(Significant amounts of sexual crudity, so not for the eyes and ears of kids or the sexually modest)
Niall Maher’s New Yorker daily cartoon for 6/15/26:
(#1) To make any sense of this wonderful cartoon, you need to have detailed knowledge of two different events: from 5/19/1962 (I was just a month away from graduating from Princeton); and from 6/14/2026 (essentially, now), with a glance forward to 7/4 — events celebrating the birthdays of two different US Presidents (John F. Kennedy then, our overlord Grabpussy now), through two different renditions of the song “Happy Birthday”: in 1962, in a potent haze of female sexual desire and sexual desirability (by Marilyn Monroe, in as close to naked as she should get while being in principle fully and elaborately clothed), but in this week’s cartoon, by a muscular machine of male aggression (who doesn’t look at all ready to deliver an adoring serenade to this particular President)
And now: backstory, tons of backstory.
That was then. From Wikipedia:
“Happy Birthday, Mr. President” is a song sung by actress and singer Marilyn Monroe on May 19, 1962, for President John F. Kennedy at a gala held at third Madison Square Garden for his 45th birthday, 10 days before the actual date (May 29). The event was co-hosted by Arthur B. Krim and Anna M. Rosenberg, who sat next to the President during the star-studded event.
Monroe sang the traditional “Happy Birthday to You” lyrics in a sultry, intimate voice, with “Mr.

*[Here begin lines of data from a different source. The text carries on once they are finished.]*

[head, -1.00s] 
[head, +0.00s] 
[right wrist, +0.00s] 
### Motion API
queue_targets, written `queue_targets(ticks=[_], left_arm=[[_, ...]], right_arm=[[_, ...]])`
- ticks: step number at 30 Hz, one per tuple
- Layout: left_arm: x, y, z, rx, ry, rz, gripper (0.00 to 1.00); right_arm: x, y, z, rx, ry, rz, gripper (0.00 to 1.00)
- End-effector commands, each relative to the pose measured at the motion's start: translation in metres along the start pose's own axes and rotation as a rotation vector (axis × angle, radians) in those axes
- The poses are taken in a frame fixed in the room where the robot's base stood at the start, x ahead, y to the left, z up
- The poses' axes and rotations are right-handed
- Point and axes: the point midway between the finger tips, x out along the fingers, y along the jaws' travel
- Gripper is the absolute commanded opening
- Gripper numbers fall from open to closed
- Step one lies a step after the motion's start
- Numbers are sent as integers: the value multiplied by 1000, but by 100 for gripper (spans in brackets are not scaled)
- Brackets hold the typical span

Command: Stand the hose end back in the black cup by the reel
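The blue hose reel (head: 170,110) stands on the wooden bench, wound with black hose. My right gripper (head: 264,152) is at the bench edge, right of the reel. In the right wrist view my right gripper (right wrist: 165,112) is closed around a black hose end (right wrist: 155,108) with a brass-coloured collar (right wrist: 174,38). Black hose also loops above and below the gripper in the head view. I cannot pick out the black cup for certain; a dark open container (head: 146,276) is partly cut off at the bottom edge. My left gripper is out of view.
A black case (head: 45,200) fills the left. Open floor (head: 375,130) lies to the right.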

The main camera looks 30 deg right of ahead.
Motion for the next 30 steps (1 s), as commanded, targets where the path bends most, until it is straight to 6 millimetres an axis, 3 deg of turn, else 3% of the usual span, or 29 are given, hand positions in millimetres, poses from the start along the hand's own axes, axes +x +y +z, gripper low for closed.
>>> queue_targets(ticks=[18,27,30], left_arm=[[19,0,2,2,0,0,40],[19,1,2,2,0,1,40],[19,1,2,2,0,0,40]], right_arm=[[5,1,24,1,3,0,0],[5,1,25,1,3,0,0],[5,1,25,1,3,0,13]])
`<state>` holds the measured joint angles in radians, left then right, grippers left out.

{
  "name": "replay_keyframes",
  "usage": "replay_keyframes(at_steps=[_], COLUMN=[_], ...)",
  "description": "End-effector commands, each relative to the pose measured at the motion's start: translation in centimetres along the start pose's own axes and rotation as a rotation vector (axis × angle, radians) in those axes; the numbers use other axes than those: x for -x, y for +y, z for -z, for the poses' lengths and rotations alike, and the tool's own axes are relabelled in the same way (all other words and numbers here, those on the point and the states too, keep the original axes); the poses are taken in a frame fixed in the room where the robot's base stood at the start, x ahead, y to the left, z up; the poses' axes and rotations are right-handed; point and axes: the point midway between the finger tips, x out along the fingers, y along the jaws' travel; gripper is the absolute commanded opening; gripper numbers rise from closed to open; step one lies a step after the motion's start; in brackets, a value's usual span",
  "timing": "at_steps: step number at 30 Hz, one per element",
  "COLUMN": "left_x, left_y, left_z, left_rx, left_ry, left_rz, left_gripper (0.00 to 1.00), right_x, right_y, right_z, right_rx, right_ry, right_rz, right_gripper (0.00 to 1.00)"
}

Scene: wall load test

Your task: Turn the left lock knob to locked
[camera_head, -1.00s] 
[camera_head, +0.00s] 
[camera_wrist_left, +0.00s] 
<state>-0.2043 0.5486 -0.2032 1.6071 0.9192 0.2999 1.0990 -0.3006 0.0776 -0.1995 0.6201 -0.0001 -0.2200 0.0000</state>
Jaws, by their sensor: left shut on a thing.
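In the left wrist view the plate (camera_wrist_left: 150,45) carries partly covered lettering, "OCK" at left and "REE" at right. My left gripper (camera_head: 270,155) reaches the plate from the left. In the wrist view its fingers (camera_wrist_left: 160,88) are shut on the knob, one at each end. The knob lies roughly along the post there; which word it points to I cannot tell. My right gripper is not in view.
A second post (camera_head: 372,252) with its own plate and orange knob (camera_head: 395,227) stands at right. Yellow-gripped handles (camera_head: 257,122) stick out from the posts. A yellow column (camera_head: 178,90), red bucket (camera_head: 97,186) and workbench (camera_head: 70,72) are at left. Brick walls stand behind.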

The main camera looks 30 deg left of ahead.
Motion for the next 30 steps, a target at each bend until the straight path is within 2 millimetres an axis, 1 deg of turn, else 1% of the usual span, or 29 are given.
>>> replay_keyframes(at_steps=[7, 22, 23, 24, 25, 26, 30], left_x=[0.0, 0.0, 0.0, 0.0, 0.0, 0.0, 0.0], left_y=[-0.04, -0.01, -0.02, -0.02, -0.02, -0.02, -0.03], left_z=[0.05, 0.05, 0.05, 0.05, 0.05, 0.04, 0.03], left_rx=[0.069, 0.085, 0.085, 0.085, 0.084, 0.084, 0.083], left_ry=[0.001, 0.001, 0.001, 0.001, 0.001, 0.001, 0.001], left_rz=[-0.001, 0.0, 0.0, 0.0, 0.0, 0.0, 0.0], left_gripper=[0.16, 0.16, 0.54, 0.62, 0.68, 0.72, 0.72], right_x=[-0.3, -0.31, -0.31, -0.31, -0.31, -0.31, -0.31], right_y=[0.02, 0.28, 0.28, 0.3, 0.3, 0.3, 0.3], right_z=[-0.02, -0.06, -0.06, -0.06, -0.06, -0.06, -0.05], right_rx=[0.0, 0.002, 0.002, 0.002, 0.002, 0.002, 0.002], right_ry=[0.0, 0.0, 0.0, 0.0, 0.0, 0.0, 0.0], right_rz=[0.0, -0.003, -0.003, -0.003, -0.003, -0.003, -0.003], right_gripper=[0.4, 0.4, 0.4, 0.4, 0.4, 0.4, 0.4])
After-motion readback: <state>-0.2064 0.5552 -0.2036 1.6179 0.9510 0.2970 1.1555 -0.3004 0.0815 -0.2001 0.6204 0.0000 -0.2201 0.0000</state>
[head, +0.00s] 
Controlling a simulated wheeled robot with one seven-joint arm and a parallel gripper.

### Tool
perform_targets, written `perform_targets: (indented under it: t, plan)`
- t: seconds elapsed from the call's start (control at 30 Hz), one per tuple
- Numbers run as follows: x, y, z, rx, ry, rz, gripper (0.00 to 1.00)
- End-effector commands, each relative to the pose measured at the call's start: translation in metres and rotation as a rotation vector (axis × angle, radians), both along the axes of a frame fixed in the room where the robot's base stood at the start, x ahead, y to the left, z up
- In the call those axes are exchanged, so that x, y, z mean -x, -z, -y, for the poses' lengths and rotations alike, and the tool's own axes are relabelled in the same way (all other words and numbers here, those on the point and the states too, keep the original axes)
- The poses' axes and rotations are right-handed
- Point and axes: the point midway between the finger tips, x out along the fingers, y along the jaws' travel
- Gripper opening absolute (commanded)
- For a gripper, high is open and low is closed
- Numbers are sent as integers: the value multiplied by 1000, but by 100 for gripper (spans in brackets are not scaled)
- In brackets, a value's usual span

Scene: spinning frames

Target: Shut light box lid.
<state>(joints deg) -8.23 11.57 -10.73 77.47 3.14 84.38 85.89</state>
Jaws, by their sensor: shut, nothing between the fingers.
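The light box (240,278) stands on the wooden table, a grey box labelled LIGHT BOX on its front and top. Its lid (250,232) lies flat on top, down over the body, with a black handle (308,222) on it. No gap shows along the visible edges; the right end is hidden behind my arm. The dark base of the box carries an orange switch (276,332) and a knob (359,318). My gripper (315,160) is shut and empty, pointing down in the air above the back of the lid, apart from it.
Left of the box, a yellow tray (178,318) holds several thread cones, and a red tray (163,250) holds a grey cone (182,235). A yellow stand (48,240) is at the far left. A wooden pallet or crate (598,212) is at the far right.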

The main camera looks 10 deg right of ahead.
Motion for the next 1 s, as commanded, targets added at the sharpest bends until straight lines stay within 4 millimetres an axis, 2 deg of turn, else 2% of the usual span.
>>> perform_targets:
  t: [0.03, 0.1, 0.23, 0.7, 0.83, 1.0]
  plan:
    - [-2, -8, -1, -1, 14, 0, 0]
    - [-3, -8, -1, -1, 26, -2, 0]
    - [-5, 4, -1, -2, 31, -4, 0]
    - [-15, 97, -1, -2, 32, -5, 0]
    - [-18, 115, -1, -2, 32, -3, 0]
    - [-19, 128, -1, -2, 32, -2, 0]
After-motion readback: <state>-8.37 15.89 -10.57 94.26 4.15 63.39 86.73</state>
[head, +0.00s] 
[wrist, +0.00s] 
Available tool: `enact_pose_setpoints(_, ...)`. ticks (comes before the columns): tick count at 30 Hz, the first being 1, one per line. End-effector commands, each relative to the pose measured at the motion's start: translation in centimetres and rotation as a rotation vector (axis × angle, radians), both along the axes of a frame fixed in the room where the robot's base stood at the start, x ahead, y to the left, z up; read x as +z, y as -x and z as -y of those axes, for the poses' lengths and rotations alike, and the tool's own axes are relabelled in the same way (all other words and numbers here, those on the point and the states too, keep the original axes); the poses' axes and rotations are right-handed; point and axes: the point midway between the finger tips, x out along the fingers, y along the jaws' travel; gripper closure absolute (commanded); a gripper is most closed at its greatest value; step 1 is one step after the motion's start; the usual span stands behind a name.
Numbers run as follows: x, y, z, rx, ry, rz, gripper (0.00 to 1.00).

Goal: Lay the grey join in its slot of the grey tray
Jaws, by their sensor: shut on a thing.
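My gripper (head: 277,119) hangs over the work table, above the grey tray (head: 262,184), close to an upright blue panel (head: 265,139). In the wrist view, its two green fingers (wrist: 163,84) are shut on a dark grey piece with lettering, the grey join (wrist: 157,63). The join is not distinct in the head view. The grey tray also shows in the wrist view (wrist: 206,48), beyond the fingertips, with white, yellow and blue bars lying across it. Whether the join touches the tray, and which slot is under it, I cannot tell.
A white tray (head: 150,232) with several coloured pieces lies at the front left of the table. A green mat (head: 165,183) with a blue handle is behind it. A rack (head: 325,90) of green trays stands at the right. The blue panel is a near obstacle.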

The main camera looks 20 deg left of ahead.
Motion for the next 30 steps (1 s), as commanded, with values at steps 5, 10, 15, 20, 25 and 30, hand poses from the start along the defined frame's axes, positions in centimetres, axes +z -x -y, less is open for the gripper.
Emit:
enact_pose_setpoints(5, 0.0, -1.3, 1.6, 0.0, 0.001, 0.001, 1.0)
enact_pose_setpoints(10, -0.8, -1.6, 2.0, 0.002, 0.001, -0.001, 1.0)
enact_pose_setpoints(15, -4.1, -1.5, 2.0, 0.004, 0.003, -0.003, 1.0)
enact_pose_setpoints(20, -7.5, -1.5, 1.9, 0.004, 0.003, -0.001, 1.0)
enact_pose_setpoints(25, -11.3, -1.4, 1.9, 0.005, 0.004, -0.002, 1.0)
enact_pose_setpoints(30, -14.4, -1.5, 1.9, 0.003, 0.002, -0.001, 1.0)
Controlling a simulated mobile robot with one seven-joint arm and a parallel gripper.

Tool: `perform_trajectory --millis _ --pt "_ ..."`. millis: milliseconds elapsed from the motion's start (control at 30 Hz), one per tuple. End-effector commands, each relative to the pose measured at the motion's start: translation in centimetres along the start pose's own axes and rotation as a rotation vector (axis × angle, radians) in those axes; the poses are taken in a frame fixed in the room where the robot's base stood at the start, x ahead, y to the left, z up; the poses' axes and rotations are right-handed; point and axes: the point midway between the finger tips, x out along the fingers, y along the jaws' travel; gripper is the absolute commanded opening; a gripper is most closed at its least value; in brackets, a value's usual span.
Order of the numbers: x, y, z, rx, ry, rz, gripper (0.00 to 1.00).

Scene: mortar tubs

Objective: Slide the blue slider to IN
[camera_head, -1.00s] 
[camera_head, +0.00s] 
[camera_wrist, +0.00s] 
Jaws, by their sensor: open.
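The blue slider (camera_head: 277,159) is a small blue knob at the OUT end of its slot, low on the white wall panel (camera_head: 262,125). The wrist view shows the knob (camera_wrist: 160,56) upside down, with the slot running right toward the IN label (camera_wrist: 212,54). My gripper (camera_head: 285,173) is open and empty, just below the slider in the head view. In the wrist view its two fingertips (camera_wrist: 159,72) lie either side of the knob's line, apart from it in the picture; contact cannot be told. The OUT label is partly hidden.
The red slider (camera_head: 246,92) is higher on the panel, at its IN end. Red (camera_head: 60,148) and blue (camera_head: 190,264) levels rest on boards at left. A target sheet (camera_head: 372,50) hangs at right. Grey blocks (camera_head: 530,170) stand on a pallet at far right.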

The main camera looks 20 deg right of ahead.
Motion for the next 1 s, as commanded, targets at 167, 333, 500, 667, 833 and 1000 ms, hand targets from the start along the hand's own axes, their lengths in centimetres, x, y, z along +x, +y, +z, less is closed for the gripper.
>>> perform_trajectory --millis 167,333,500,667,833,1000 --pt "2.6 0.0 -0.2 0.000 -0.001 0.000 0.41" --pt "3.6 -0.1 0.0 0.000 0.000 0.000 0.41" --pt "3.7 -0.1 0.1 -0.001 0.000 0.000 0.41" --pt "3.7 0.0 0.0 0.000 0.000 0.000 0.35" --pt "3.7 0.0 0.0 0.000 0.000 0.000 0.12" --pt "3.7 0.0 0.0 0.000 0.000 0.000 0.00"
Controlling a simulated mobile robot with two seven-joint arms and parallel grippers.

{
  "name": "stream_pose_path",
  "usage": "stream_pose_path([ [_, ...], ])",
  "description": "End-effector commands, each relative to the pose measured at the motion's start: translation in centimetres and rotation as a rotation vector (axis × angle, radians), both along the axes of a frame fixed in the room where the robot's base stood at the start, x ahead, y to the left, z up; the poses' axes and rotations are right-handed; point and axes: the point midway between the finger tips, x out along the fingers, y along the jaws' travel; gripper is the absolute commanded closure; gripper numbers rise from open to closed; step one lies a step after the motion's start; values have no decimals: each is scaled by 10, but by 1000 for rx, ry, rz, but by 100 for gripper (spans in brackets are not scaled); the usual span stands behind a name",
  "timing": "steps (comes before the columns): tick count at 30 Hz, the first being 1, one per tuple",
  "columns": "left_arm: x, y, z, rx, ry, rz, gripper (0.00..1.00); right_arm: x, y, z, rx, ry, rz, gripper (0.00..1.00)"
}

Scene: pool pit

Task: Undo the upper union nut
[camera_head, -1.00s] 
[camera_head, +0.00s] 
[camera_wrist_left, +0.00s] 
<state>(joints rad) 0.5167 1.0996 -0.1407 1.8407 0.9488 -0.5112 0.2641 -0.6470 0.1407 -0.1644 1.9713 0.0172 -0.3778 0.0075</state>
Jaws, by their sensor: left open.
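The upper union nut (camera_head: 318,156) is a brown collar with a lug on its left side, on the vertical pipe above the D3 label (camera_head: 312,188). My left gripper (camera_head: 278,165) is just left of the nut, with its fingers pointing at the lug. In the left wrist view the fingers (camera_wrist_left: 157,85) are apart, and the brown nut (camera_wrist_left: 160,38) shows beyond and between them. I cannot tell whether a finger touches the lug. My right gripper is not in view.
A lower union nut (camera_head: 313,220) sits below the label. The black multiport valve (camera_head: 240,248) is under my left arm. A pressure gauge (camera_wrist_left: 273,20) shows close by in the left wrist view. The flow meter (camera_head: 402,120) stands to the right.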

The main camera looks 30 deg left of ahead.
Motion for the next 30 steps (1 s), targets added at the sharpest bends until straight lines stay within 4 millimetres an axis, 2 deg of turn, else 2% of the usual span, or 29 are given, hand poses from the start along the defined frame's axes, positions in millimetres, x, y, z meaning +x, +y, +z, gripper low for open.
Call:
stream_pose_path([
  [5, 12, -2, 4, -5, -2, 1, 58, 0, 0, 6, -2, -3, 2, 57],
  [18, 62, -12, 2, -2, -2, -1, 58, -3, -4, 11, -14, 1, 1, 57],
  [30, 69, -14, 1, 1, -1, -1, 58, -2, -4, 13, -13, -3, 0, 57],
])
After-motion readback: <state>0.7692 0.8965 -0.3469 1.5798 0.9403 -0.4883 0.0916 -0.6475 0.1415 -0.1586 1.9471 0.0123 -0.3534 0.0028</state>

President” inserted as Kennedy’s name. She continued the song with a snippet from the classic 1938 song, “Thanks for the Memory”, for which she had written new lyrics specifically aimed at Kennedy.
Thanks, Mr. President
For all the things you’ve done
The battles that you’ve won
The way you deal with U.S. Steel
And our problems by the ton
We thank you so muchAfterwards, as a large birthday cake was presented to him, President Kennedy came on stage and joked about Monroe’s version of the song, saying, “I can now retire from politics after having had Happy Birthday sung to me in such a sweet, wholesome way,” alluding to Monroe’s delivery, skintight dress, and image as a sex symbol.
The performance was one of Monroe’s last major public appearances before her death less than three months later on August 4, 1962.
You can watch the tv event on YouTube here: “May 1, 1962: Marilyn Monroe sings “Happy Birthday” to President Kennedy”.
This was all astoundingly scandalous: MM presenting herself as the embodiment of female desire and desirability: to be crude about it, as pussy personified (to such a degree that you imagined that if you got at all close to her you could smell her body — and maybe you could have). But then it was common knowledge at the time that among the many men that MM had sex with was, yes, JFK, at least sometimes in the presidential suite at the Biltmore Hotel in Los Angeles, where privacy and security were amply provided (remarkably, 30 years after Jack was said to have pronged Marilyn there, my Jacques pronged me there — in the rush of events, we would probably just have enjoyed everyday companionable blow jobs, but Jacques argued that we should be honoring JFK and MM by putting that bed to its intended use. And it was good.)
There’s only one known photo showing JFK and MM together: cropped some here to remove a bit of Robert F. Kennedy’s face:
(#2) Photo taken on May 19, 1962 at a Democratic fund raising event after her infamous rendition of “Happy Birthday, Mr President”
MM was notoriously difficult to direct — much of her life was a disorganized mess — but in 1959 Billy Wilder managed to extract a remarkable performance from her in the comic masterpiece Some Like It Hot.
And this is now. From Wikipedia:
UFC Freedom 250 (also known as UFC White House and UFC at the White House) was a mixed martial arts event produced by the Ultimate Fighting Championship that took place on June 14, 2026, on the South Lawn of the White House in Washington, D.C., United States. The event’s name is a reference to the 250th anniversary of the United States Declaration of Independence on the following July 4, 20 days later.
… During a speech at Naval Station Norfolk on October 6, 2025, [our overlord Grabpussy] announced that [the event] would take place on June 14, 2026, coinciding with his 80th birthday and the Flag Day holiday. The rescheduled date drew criticism over its occurrence on [Grabpussy]’s birthday three weeks before July 4.
The poster for UFC Freedom 250:
(#3) With a central image I think of as “A Kiss Before Bashing” — definitely heated rivalry, plenty of subtextual sweaty muscular homoeroticism, all under the cover of brutal poundings presented as a sport embodying masculine power (allusion: Ira Levin’s 1953 novel “A Kiss Before Dying”, filmed in 1956 and in 1991)
(Not that there’s anything wrong with that. I mean, have you been to a bullfight?)